Let me start by saying this story has a happy ending, in the shape of the largest painting I have ever created 200x100cm (78×39″). A painting I love, as does the in-house art critic and and the close friends I have sent photos to, and my Mum.
The story starts with my intoxication by the double waterfall and River Rha tumbling through the rocks (see photos) which I visited for the first time last month and then did multiple times thanks to a stretch of dry weather. I enthused so the in-house art critic came along once, together with his pastels, to sit in temperatures <6°C in the icy fine spray off the waterfall. That’s love!

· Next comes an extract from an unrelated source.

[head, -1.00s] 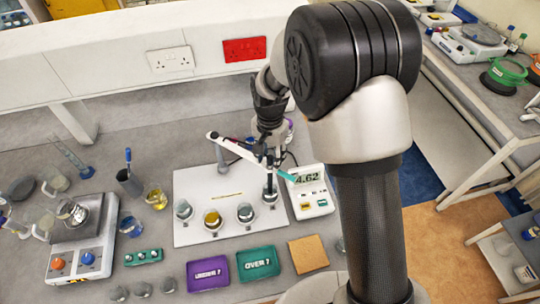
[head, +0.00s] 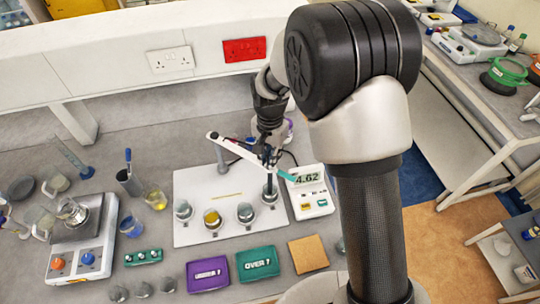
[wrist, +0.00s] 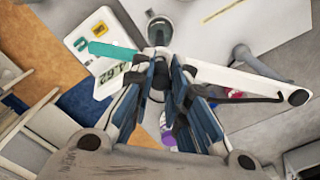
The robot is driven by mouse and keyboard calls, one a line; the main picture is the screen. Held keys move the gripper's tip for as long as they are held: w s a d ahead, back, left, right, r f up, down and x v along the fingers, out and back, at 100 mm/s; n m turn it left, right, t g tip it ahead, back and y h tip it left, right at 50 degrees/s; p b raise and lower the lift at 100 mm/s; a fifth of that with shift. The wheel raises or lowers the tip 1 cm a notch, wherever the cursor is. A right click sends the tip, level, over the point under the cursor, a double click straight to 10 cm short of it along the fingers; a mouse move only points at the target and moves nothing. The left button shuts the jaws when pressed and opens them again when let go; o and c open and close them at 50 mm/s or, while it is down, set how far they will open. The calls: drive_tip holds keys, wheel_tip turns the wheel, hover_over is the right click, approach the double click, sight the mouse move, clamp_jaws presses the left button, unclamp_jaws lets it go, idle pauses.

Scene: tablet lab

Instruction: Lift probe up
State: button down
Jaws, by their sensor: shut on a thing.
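My gripper (head: 268,155) is shut at the end of the white stand arm (head: 232,146), where the probe hangs. The fingers hide most of the probe, so I cannot make out its outline. Below them is the rightmost glass jar (head: 270,197) on the white board; whether the probe tip is inside it is hard to tell. In the wrist view my gripper (wrist: 160,62) closes at the arm's end, with the jar (wrist: 160,27) just beyond. A teal piece (wrist: 112,50) sticks out sideways there. The meter (head: 311,192) beside the board reads 4.62.
The white board (head: 195,190) also carries three other jars. Purple (head: 208,275) and green (head: 257,263) trays and a tan square (head: 308,254) lie in front. A hotplate (head: 78,245) and glassware stand at left. The stand post (head: 221,160) rises close to my gripper.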

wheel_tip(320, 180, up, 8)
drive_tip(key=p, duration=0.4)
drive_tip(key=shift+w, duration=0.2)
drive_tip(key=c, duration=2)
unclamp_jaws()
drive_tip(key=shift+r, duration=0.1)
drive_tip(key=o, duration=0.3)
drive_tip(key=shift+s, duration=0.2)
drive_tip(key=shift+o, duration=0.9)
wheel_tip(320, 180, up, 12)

My fingers itched to paint the location, to translate my sketches and mental images onto canvas. But wasn’t I being over ambitious the voice-of-doubt kept whispering? How would I be able to convey the sense of water when the colours of the river were the same as the hillside? The only “water colour” was the white of the waterfall and rapids. Would I be able to get the layers upon layers of vegetation, the sense of the steep hillside, the stillness, the presence of the rocks? All these doubts, despite the fact that I had sketches that I was pleased with, that could lead the way.

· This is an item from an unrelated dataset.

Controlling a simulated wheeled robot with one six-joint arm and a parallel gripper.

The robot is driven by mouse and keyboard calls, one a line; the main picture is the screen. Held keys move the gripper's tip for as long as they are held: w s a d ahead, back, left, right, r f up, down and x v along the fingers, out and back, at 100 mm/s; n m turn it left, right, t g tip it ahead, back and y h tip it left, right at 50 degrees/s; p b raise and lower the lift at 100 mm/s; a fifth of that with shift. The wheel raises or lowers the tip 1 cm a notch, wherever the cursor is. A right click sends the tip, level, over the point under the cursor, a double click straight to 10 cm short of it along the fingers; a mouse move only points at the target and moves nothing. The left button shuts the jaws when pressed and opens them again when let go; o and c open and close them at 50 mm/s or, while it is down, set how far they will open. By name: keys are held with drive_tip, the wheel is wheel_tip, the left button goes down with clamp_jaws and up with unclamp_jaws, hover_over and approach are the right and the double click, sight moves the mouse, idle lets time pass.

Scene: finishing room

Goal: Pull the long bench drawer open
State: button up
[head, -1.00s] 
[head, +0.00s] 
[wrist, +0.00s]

What’s wrong with being over ambitious occasionally, I kept telling myself. I might just pull it off, and how wonderful wouldn’t that be. I decided to work over a painting that hadn’t gone anywhere, removing the pressure of a pristine canvas, whilst stimultaneously giving me a starting layer for the hillside. The long format also echoed the format of my sketchbook. Here’s what it looked like when I started adding the first reworking layer, in Prussian blue.
My palette, which will make more sense to those I’ve had conversations with about putting minimal paint out at any one time:
Problem now was that I really liked where I was with this, but could see various directions I could go with it. (Also known as the “don’t mess it up stage“.) Which would I choose? Stick with brushwork only? Add a layer of line, my current enthusiasm? Texture? How far towards detailed realism? Which would I be able to pull off most successfully, which would lead to disaster?
Unable to decide, I stopped. Time for pondering, and working up courage.
2 Replies to “Perhaps Being Over-Ambitious (Part 1)”
A very nice start to the painting, and I look forward to hearing the rest of the story! I think the long format works well with the scene. Carry on!
That which I like about being “over ambitious” is that no matter what the result is you have to start somewhere and if you don’t, you would never do anything. In this case I very much like your sketches and can see progress in the resulting paintings. It’s amazing that you can surprise yourself with the end result. The reason you want to tackle the subject in the first place is that it is a lovely subject that deserves painting, and it is pleasing to your eye. I like.